- **WHAT IS NEEDED**: Work out how many lines in the data hold the word "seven", and reply with that number only.

┄┄┄┄┄┄┄┄┄┄┄┄┄┄┄┄┄┄┄┄

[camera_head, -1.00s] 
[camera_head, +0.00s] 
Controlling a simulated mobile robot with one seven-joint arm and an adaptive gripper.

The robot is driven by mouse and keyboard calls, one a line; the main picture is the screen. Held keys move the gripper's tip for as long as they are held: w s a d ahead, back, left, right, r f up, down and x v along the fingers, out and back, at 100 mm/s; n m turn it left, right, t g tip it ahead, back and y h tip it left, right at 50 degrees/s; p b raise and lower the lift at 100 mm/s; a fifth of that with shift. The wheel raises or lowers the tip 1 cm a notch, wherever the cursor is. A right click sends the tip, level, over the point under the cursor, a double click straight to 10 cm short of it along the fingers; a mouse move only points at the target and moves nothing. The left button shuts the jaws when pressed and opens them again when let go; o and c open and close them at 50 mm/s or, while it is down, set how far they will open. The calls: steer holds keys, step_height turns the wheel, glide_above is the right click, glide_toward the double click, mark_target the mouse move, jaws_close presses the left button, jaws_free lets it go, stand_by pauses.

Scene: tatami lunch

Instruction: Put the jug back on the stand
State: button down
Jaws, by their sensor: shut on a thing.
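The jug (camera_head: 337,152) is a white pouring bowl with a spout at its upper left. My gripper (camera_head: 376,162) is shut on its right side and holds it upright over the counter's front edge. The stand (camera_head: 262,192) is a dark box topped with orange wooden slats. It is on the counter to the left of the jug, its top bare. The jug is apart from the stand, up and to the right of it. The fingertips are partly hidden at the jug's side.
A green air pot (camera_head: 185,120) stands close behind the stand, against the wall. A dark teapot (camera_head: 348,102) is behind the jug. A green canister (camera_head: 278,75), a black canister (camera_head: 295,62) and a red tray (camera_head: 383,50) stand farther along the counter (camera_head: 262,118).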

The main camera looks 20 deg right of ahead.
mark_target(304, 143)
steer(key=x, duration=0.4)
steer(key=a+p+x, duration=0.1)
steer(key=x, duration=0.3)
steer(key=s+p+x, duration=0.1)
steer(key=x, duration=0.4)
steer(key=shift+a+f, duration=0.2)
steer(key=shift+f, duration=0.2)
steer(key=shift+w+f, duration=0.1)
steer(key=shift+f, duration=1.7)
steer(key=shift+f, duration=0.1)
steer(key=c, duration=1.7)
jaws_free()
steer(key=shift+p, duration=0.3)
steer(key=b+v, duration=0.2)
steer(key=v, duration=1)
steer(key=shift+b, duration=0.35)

┄┄┄┄┄┄┄┄┄┄┄┄┄┄┄┄┄┄┄┄

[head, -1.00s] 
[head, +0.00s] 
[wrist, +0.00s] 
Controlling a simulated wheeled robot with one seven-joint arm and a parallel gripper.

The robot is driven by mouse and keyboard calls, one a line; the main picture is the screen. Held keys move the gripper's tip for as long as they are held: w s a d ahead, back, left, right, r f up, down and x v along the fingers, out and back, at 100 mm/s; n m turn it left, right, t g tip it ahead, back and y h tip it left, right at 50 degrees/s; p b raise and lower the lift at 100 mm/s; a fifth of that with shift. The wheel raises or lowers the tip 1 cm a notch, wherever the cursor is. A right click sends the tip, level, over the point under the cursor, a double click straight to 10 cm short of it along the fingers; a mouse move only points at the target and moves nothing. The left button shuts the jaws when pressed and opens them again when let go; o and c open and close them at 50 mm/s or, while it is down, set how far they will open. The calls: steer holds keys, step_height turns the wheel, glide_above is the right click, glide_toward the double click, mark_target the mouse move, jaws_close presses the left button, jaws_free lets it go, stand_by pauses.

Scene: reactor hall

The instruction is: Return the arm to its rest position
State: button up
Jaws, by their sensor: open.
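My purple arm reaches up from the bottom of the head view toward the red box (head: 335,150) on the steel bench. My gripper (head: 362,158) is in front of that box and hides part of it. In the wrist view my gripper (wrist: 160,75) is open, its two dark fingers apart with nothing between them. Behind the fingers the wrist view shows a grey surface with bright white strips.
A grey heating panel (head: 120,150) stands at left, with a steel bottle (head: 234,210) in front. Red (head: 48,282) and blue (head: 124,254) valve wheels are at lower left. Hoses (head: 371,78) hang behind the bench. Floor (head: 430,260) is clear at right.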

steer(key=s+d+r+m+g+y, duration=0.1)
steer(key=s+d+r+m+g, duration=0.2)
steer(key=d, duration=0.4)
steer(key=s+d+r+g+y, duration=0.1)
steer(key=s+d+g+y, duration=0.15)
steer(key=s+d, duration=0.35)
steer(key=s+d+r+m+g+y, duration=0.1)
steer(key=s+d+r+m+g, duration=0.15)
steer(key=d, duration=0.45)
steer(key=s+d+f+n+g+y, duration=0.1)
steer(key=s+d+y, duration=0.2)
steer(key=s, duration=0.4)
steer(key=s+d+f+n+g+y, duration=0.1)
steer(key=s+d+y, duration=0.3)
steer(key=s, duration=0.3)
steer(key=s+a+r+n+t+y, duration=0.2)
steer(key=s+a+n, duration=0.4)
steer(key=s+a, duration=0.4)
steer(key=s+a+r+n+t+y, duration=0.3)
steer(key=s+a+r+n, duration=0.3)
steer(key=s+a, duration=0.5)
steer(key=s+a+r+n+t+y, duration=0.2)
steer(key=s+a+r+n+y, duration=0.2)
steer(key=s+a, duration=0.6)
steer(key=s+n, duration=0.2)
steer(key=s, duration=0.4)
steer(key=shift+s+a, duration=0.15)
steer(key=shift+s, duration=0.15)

┄┄┄┄┄┄┄┄┄┄┄┄┄┄┄┄┄┄┄┄

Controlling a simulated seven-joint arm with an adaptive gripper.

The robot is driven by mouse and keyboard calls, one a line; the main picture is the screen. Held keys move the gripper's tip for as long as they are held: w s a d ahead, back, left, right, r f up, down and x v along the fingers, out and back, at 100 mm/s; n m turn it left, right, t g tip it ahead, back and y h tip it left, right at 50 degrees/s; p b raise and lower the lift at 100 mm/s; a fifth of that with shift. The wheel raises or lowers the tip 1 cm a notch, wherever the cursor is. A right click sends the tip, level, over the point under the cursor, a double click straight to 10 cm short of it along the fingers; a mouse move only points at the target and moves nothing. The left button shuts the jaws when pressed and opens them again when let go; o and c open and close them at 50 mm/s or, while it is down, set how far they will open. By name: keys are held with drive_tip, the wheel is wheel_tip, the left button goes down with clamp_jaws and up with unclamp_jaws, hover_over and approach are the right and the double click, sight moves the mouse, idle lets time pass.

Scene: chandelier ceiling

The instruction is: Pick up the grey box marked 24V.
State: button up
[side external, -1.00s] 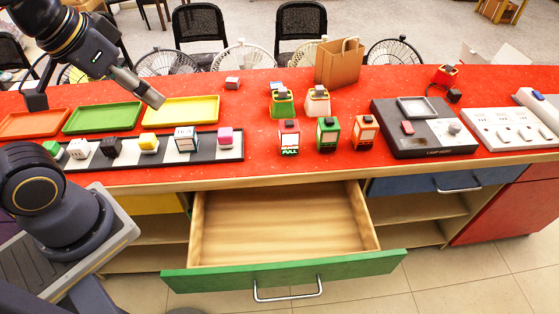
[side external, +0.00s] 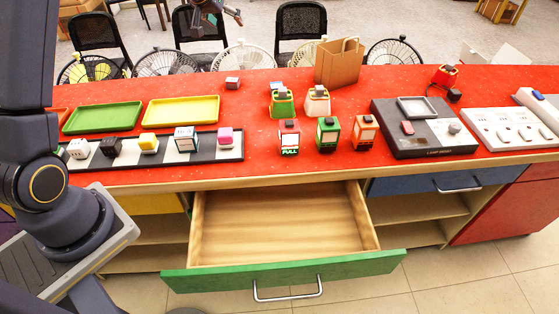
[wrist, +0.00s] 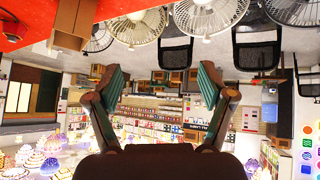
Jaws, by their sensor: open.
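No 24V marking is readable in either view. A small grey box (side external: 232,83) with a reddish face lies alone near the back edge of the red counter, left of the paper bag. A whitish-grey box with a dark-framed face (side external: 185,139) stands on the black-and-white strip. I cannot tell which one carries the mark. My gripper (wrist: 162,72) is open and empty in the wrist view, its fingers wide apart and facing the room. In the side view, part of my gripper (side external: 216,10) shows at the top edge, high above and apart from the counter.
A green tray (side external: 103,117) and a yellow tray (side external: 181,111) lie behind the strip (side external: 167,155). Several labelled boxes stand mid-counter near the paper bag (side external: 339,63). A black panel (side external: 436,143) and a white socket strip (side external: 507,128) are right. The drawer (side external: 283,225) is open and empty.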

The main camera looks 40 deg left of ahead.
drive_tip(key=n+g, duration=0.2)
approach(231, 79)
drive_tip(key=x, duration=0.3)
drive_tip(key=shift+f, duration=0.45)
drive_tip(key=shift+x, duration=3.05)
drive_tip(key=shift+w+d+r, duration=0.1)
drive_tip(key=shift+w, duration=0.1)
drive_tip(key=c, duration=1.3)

┄┄┄┄┄┄┄┄┄┄┄┄┄┄┄┄┄┄┄┄

- **SOLUTION**: 3